Because their mean annual income is lower than that for all households, the majority of divorced and separated households own fewer savings and investment products. Mean balances in accounts are lower than those for all households; however, liabilities are also lower.

  • Heads younger than age 50 are more likely than all household heads to own custodial accounts.
    • Are less likely to own CDs, US Savings Bonds, 529 plans, stock or bond mutual funds, publicly traded stock, IRAs or SEPs, individual annuities, their home, and tangible assets and have a cash value in their life insurance.
  • Heads older than age 50 are more likely than all households to own money market deposit accounts and money market mutual funds.
    • Are less likely than all households to own US Savings Bonds, custodial accounts, 529 plans, 401(k), 403(b) and 457 plans, and real estate other than their home.
  • Household heads younger than age 50 are more likely than all household heads (32% versus 23%) to have at least one consumer loan or line of credit other than credit collateralized with real estate or a vehicle.
  • Households with divorced or separated heads older than age 50 are more likely than all other households to owe more on a second mortgage or a home-equity-based line of credit on their primary residence or a life-insurance-policy loan. They are somewhat more likely than average (16%) to have a full-service stock brokerage account (20%), but their mean balance is lower than average.

Financial Attitudes and Interesting Tidbits

Some differences in the attitudes of divorced and separated household heads younger and older than age 50 are explicable simply by age. For example, the younger heads are more likely to prefer direct channels; older heads prefer face-to-face interactions for financial services. Some attitudes are fairly universal. For example, a relatively high proportion of both groups of households are not financially confident. Although the majority of all divorced and separated household heads want to be financially responsible, the personalities of the two age groups differ. Higher proportions of heads younger than age 50 are independent whereas heads older than age 50 (almost two-thirds) are passive, loyal, and literal.

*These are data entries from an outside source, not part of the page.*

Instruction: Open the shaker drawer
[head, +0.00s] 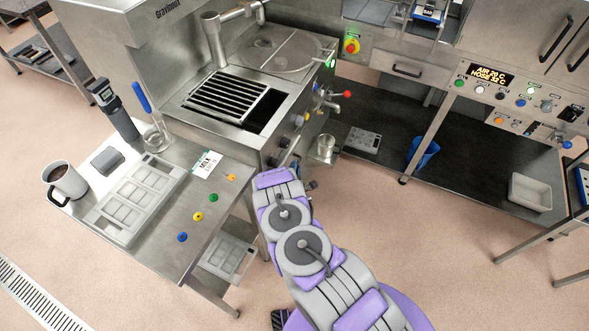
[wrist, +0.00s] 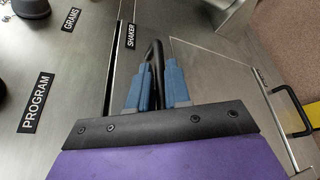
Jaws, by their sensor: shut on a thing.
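The shaker drawer's steel front (wrist: 215,80) fills the middle of the wrist view, beside a black SHAKER label (wrist: 130,36). Its black bar handle (wrist: 154,50) stands between the blue fingers of my gripper (wrist: 156,70). My gripper is shut on this handle. A narrow dark gap runs along the drawer's left edge; I cannot tell how far the drawer stands out. In the head view my arm reaches to the front of the steel machine (head: 262,130) and hides the drawer and my gripper.
Left of my arm is a steel table with a mould tray (head: 137,200), a mug (head: 65,181) and several coloured knobs. The floor at right is partly clear.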

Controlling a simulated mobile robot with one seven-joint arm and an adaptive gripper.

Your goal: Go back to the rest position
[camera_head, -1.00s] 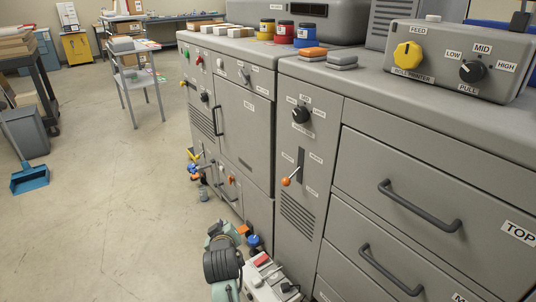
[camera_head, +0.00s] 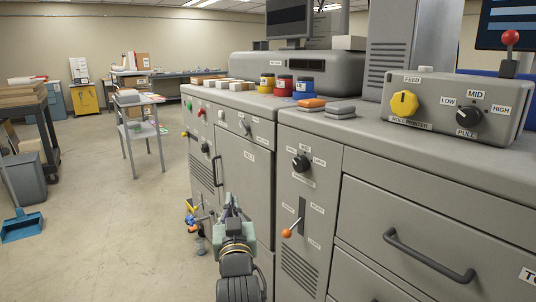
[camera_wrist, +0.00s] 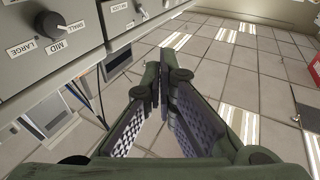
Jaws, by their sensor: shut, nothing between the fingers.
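My gripper (camera_head: 230,199) stands low in front of the grey machine's (camera_head: 245,150) near cabinet doors in the head view, pointing away from me. In the wrist view my gripper (camera_wrist: 165,75) has its two green fingers drawn together at the tips, with nothing between them. The machine's grey panel with a size knob (camera_wrist: 52,24) lies beside the fingers at the upper left of that view. The fingers appear apart from the panel.
An orange-tipped lever (camera_head: 287,233) and a black knob (camera_head: 300,163) stick out from the machine front. A drawer handle (camera_head: 428,256) juts out at the right. A small grey cart (camera_head: 140,132) stands further back.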

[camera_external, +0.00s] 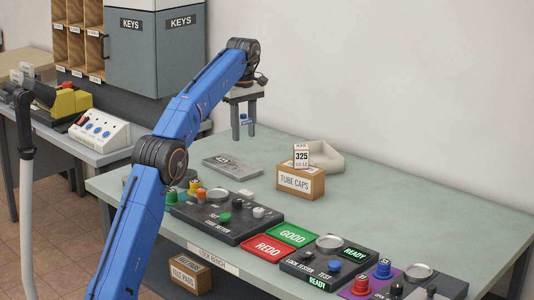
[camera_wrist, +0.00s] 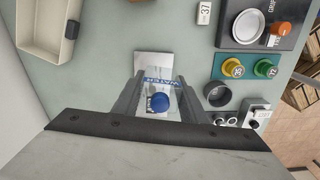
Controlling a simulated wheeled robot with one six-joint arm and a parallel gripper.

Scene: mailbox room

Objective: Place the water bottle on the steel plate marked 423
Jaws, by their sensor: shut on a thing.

  • Household heads younger than age 50 are more likely to mostly agree:
    • Always look for lowest-cost financial service (25%).
    • Prefer using a debit card rather than credit card to help control spending (48%).
    • Are afraid the household is not saving enough for future needs (49%).
    • Are concerned about having adequate income during retirement (44%); 36% are concerned about having adequate savings to cover an unexpected illness.
    • Feel as though "I'm living on the edge" (34%).
  • Household heads older than age 50 are more likely to mostly agree:
    • It is important that people I deal with for financial matters recognize me and know me by name (33%); 26% agree that chatting with people I know at financial institutions is an important part of doing business.
    • My financial institution has my best interest in mind when offering me financial products and services (25%).
    • I am concerned about the impact that inflation will have on my retirement income (45%); 24% are worried about outliving savings and investments.
    • I feel as though "I'm living on the edge" (26%).

Implications

Overall, divorced and separated households represent a modest market for financial-services providers. Although their financial resources may be more constrained than those of other households, opportunities exist to serve their unique needs and increase the loyalty and deposits of these households though education, information, and advice. Three areas of high interest and low fulfillment exist: borrowing, financial management without professional assistance for some, and planning and reliance on a professional for help with goal setting and transactions for others.